Below are some records. How many of their lines contain the string "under"? Give the number only.

= Exercise data =

------------------------------------------------------------

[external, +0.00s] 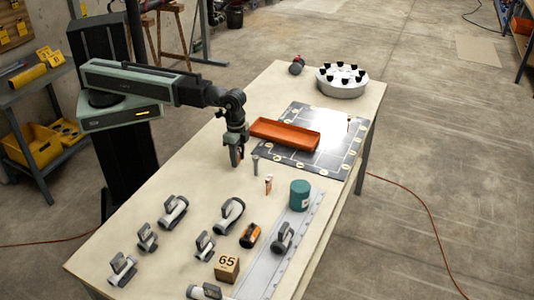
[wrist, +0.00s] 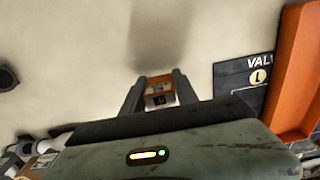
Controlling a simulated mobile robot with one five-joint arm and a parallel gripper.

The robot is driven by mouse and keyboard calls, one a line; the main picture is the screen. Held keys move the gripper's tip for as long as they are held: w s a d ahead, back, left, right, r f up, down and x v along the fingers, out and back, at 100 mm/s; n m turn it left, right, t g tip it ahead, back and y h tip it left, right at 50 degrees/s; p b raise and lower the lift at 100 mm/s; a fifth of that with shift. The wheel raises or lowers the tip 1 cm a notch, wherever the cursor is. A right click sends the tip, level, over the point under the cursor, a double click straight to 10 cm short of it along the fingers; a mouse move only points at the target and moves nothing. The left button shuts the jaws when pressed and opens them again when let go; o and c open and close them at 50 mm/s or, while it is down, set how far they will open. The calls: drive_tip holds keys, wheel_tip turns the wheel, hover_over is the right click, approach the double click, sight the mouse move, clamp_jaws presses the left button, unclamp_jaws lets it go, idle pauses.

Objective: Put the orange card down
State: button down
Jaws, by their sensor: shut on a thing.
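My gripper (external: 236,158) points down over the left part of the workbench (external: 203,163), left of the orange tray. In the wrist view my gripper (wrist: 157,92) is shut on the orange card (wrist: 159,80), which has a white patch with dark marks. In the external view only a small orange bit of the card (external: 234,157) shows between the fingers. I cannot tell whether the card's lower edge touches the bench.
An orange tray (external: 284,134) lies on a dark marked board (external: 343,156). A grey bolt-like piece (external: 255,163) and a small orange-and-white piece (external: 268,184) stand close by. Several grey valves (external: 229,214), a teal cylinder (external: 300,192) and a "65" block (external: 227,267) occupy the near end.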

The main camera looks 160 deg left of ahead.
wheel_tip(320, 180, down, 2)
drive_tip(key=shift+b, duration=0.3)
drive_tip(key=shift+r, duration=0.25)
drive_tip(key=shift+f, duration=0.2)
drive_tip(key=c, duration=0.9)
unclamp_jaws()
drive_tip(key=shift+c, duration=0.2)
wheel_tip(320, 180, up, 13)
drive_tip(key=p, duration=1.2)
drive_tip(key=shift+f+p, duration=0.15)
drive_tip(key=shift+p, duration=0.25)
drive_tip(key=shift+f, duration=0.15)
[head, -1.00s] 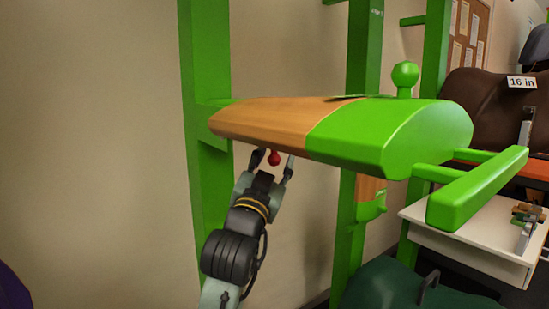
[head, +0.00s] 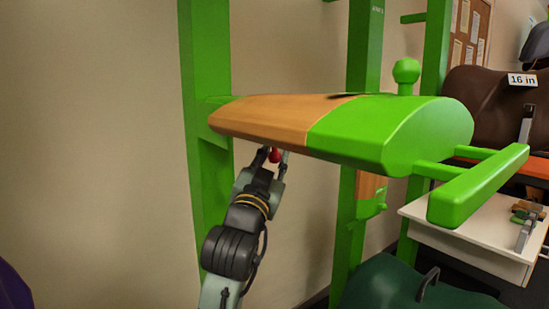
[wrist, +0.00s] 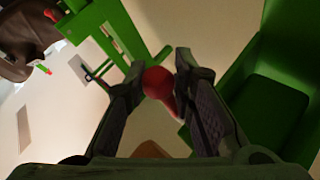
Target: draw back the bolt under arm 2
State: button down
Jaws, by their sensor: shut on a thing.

------------------------------------------------------------

= Result =
2